With the departure of Angela Merkel from the political scene after the September elections, the Berlin process will also retire, to the relief of all others who have participated in it so far. It will be on the shelf of expensive and failed European initiatives to enable the Balkans to move faster towards the EU, together with the Stability Pact, its successor, the Regional Cooperation Council, the South-East European Cooperation Process, if the names of those organizations mean anything to you. Perhaps behind the Berlin Process, as a legacy, will remain only the initiative for youth cooperation in the Balkans and its office in Tirana, as one of its rare tangible “products”. We don’t mind if you haven’t heard much about the activities of that office, neither did your author.

One should not complain much about the twilight and the probable departure from the scene of the Berlin Process. It has had a “twin brother” for two years, in character, goals and to some extent participants. It is still called “Mini-Schengen”, although in a few weeks it will get a more appropriate name at the Skopje meeting of Aleksandar Vučić, Edi Rama and Zoran Zaev, its initiators and godparents. Just like the Berlin Process, “Mini-Schengen” has the idea to create a common economic zone from the Western Balkans, open to all who make it, to raise the economic performance of the whole region, and thus each individually, to strengthen all other neighborly ties and in that way prepare for future EU membership.

Unlike its Berlin brother, “Mini-Schengen” is not even close to retirement, it is full of energy and enthusiasm and deserves to be given far more European attention than it has at the moment. Its basic quality, which makes a difference in relation to the Berliner, is that it came “from below”, as an authentic concept designed in the Balkans, and not in Brussels. Because it was initiated by Aleksandar Vučić, motivated by the needs and interests of his country, which was immediately recognized and accepted by the leaders of Albania and Northern Macedonia as a reflection of the interests of their own societies. It was not designed by the Balkan laboratory at the EU headquarters, which deals with the Balkans, mixing the ingredients from its 27 members, and only then the original needs of the Balkans.

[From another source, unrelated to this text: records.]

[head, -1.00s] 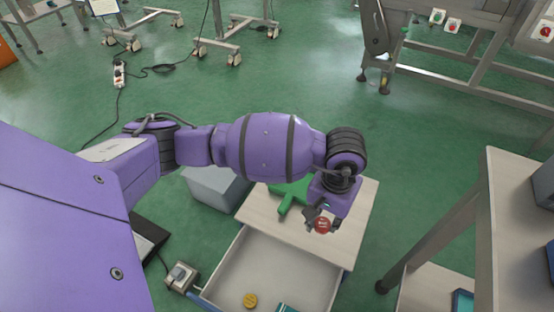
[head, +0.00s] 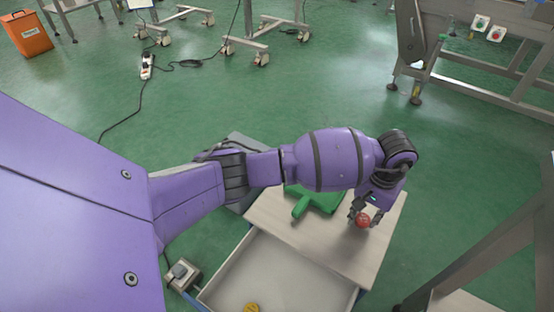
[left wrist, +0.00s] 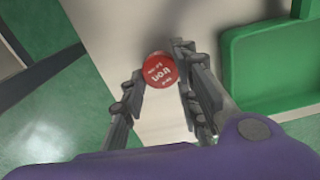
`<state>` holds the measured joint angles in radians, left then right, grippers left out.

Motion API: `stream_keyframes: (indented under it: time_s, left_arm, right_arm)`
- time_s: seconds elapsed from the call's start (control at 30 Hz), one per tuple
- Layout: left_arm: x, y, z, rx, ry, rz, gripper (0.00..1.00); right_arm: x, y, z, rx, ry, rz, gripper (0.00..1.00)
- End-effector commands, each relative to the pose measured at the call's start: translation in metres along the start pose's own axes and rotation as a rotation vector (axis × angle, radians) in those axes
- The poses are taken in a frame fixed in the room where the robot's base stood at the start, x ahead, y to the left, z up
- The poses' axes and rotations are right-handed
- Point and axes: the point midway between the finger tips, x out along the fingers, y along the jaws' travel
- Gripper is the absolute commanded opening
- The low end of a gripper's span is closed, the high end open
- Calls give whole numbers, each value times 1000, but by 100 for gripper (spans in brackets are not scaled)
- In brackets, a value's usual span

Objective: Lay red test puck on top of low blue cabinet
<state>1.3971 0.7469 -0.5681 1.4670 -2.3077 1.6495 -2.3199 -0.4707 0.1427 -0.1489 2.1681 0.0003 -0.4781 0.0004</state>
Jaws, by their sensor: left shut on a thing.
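The red test puck (head: 362,220) is between the fingers of my left gripper (head: 361,214), over the pale top of the low cabinet (head: 325,237). In the left wrist view the puck (left wrist: 160,70) shows a round red face with white lettering. The left gripper's two fingers (left wrist: 160,74) close on its sides. The pale cabinet top (left wrist: 110,30) is below it; whether the puck touches the top I cannot tell. My right gripper is in neither view.
A green tray-like thing with a handle (head: 302,206) lies on the cabinet top, left of the puck. The cabinet's drawer (head: 260,270) is open, with a yellow puck (head: 252,308) inside. A table frame (head: 490,250) stands at the right.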

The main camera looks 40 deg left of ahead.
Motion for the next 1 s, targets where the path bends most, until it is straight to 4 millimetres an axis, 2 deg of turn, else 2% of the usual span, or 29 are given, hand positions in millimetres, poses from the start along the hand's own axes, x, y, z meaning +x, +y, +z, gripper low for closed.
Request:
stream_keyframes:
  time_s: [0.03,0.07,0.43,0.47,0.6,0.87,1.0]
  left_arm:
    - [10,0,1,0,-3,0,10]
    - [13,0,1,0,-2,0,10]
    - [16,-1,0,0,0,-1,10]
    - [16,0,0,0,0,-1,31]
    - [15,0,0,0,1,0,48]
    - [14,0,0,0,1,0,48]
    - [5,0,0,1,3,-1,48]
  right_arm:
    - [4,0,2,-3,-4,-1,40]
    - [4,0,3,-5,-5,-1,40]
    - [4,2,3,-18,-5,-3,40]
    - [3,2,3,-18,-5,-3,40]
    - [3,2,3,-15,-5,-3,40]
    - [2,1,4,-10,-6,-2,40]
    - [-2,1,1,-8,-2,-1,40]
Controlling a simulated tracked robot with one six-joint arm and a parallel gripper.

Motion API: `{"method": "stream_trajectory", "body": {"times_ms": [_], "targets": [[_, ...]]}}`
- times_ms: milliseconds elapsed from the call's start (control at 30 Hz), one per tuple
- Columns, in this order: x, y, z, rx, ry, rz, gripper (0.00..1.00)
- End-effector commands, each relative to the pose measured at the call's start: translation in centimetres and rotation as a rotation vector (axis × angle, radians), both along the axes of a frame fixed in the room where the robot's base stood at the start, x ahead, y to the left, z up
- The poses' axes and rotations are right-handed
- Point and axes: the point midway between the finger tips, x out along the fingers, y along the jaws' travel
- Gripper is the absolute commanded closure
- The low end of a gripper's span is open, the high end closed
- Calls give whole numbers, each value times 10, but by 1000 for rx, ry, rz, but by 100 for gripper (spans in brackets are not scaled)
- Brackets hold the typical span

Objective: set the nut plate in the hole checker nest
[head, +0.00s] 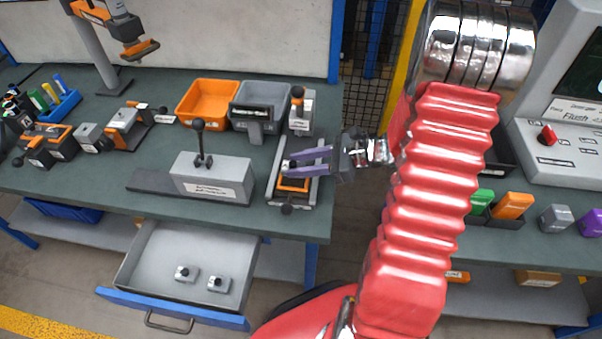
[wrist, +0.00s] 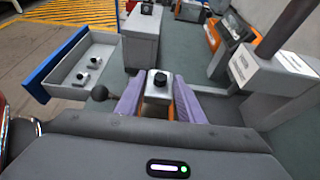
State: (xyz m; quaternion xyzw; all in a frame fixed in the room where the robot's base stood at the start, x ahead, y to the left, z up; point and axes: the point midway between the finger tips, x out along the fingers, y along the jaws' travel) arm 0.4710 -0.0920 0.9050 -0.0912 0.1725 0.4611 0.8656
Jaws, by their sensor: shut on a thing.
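My gripper (head: 288,164) has purple fingers and is shut on a small grey block with a black knob on top, which I take as the nut plate (wrist: 157,90). In the head view the fingers mostly hide it. The gripper is over a narrow fixture (head: 296,200) with grey side rails, an orange part and a black ball knob, near the bench's front right corner. This may be the hole checker nest; its label is not readable. I cannot tell whether the block touches it. My fingers (wrist: 157,98) flank the block in the wrist view.
An open drawer (head: 160,255) below holds two similar knobbed blocks. A grey box with a lever (head: 212,180) stands left of the fixture. Orange (head: 208,103) and grey (head: 260,108) bins and a small post device (head: 299,110) stand behind. Bare bench lies at the far left front.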

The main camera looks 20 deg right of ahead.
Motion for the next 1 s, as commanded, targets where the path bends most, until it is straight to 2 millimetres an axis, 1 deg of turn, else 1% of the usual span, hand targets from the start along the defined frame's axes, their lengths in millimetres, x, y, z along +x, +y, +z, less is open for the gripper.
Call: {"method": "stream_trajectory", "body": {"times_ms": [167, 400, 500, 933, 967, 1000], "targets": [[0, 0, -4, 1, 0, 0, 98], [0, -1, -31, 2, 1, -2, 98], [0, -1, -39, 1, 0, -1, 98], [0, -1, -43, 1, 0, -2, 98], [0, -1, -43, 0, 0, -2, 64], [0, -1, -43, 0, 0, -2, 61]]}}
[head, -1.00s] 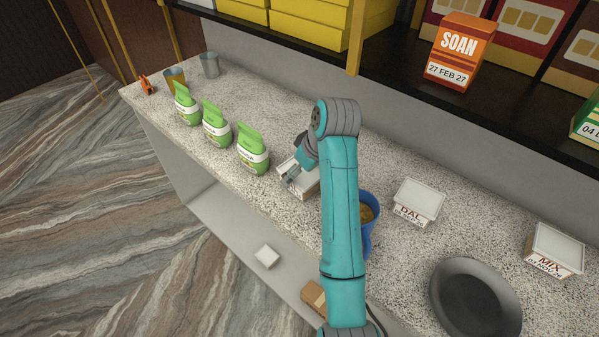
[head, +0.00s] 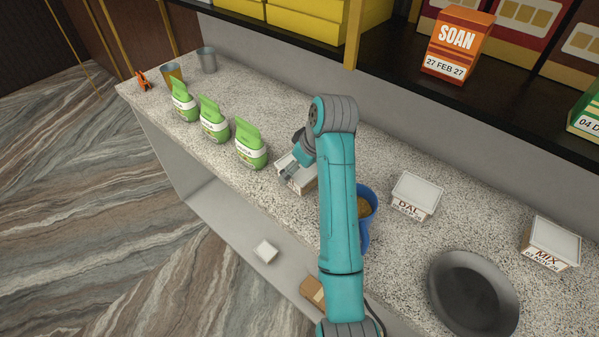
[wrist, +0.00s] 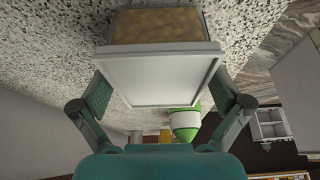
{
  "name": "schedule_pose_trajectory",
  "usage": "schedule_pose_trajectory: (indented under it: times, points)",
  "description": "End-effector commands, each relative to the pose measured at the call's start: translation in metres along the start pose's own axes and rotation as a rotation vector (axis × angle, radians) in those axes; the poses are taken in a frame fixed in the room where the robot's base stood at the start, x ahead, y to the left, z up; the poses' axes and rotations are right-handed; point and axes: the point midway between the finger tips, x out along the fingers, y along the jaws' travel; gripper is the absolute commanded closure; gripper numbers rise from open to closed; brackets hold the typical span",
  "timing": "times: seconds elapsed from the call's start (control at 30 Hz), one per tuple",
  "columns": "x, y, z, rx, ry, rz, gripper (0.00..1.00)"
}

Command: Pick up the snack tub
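A snack tub with a white lid (head: 304,180) stands on the speckled counter, partly hidden by my arm in the head view. In the wrist view its pale lid (wrist: 160,75) and clear side with brown contents (wrist: 155,25) fill the top middle. My gripper (wrist: 160,95) is open, with one finger on each side of the lid's near part. Narrow gaps seem to show between finger pads and lid. Two similar tubs stand to the right, one marked DAL (head: 416,195) and one marked MIX (head: 550,243).
Several green pouches (head: 251,145) stand left of the tub. A blue container (head: 364,222) is close to its right, partly behind my arm. A dark round pan (head: 474,293) lies at the right. A shelf with boxes (head: 458,45) overhangs the back.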

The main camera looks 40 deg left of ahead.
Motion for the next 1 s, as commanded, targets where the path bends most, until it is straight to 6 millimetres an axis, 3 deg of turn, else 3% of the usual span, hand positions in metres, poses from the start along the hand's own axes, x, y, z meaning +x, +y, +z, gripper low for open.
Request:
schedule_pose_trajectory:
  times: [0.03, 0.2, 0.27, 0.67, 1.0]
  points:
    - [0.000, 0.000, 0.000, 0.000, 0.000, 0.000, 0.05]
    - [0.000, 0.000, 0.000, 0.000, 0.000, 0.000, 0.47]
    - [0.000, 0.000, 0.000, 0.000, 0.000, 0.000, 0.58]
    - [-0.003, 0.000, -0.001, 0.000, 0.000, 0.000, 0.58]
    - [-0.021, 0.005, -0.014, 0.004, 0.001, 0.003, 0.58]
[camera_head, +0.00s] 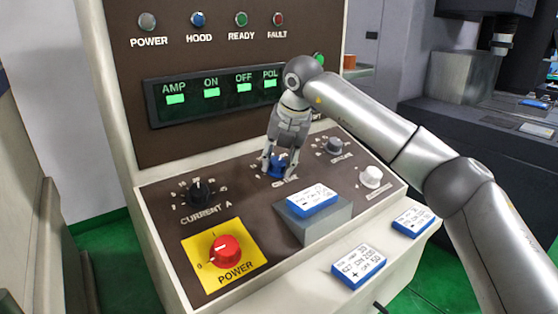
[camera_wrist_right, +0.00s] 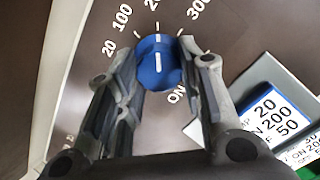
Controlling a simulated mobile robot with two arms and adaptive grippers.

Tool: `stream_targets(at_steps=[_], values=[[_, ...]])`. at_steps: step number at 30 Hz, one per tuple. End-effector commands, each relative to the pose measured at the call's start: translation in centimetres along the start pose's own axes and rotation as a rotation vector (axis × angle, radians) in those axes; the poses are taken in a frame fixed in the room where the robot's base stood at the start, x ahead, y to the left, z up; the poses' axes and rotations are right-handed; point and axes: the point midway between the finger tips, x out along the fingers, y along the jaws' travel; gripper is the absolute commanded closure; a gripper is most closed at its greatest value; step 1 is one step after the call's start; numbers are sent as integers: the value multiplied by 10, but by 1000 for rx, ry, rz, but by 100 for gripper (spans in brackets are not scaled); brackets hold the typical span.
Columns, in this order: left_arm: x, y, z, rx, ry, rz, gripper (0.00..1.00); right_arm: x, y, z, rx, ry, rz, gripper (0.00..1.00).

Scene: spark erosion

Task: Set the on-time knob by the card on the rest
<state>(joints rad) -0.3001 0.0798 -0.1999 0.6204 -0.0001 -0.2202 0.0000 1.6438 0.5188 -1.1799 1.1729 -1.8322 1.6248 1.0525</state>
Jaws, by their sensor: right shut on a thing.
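The blue on-time knob (camera_head: 277,168) sits in the middle of the sloped control panel. My right gripper (camera_head: 276,160) is shut on it from above. In the right wrist view the fingers (camera_wrist_right: 163,62) stand on both sides of the knob (camera_wrist_right: 158,72). Its white pointer line points up at a mark whose label starts with 2 and is cut off, between 100 and 300. The blue-edged white card (camera_head: 312,199) lies on the grey rest (camera_head: 318,226) in front of the knob. In the wrist view this card (camera_wrist_right: 268,112) reads 20, ON 200 and 50. My left gripper is out of view.
The black current knob (camera_head: 198,193) and red power switch (camera_head: 224,250) are to the left. Two more cards (camera_head: 359,266) (camera_head: 412,221) lie on the front ledge. The display (camera_head: 215,93) is above.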

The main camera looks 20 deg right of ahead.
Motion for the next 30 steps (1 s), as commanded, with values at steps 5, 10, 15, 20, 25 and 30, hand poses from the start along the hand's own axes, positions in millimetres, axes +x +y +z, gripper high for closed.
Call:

Mini-Schengen, or whatever it will be called after the meeting in Skopje, is an invention of domestic wisdom, the first since the Balkans got the green light to join the EU, which was back in 2003. Its “founding fathers” do not need European mediation to agree, they do it easily and quickly, because they know best what their biggest common problems are, and they know especially well that they have a common European goal. Hence its essential difference in relation to all previous EU initiatives for the Balkans, and that gives it a crucial chance for success.

The European Union can help the Balkans the most if it sees the “Mini-Schengen” as the only efficient “vehicle” through which it can provide financial, project and development support for the fastest possible accession to the Union. It should not invent any new organization for better intra-Balkan connections, and thus strengthening ties with the EU. Let “Mini-Schengen” be its office for its Balkan affairs and projects. It will be incomparably more efficient than all previous ones, and it will not cost a single euro. Although, that may be a problem with “Mini-Schengen”, because you can’t put it in the bills of officials from Brussels.

Let this be a test of the credibility of Europe’s desire to accelerate the Balkans towards EU membership. Stand behind the “Mini-Schengen” with political support, pressure on all remaining Western Balkans to join it, support it with existing European money and projects and involve Vučić and his triplet in decision-making about the Balkans and get everything you have tried unsuccessfully for 20 years for free. Ending with the Berlin Process. Invest on this card, the people who hold it are your partners and they know what they are doing. You just need to suppress the vanity that everything started without the EU and that the copyrights are not in Brussels or Berlin, but in Belgrade. That is a small price to pay for the great success that is completely possible with “Mini-Schengen”, with or without you.